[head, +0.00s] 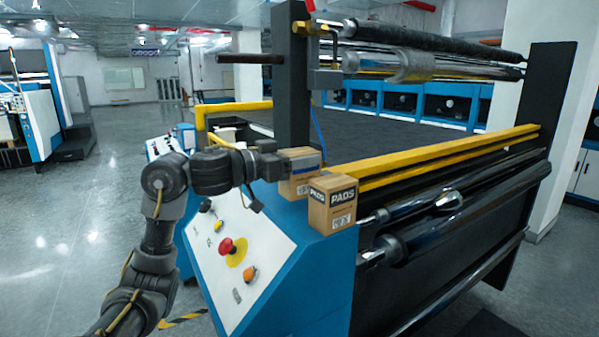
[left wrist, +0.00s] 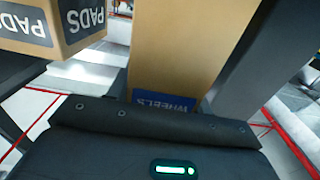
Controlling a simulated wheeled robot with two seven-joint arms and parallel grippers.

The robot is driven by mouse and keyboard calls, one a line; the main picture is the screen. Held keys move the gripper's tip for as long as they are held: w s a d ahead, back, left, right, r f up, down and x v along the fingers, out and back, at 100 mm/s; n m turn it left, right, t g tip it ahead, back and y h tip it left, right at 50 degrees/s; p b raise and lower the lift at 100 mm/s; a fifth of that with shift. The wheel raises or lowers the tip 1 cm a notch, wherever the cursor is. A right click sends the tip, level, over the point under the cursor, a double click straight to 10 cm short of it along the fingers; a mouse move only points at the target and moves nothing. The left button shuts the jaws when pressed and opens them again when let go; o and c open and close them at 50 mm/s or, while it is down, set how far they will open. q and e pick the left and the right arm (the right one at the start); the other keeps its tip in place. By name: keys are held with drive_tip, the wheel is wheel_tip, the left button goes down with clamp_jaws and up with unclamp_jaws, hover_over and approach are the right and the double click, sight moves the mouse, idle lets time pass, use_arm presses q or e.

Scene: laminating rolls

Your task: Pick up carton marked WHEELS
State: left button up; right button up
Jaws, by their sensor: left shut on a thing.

#### AIM
Only the lines from the one containing "The robot is" to the end of the listing belong in the output, each reproduced exactly.

#### ANSWER TO THIS EXERCISE
The robot is driven by mouse and keyboard calls, one a line; the main picture is the screen. Held keys move the gripper's tip for as long as they are held: w s a d ahead, back, left, right, r f up, down and x v along the fingers, out and back, at 100 mm/s; n m turn it left, right, t g tip it ahead, back and y h tip it left, right at 50 degrees/s; p b raise and lower the lift at 100 mm/s; a fifth of that with shift. The wheel raises or lowers the tip 1 cm a notch, wherever the cursor is. A right click sends the tip, level, over the point under the cursor, a double click straight to 10 cm short of it along the fingers; a mouse move only points at the target and moves nothing. The left button shuts the jaws when pressed and opens them again when let go; o and c open and close them at 50 mm/s or, while it is down, set how far they will open. q and e pick the left and the right arm (the right one at the start); the other keeps its tip in place. By name: keys are held with drive_tip, the wheel is wheel_tip, the left button goes down with clamp_jaws and up with unclamp_jaws, hover_over and approach are the right and the double click, sight moves the mouse, idle lets time pass, use_arm presses q or e.

Scene: laminating rolls

Your task: Pick up carton marked WHEELS
State: left button up; right button up
Jaws, by their sensor: left shut on a thing.

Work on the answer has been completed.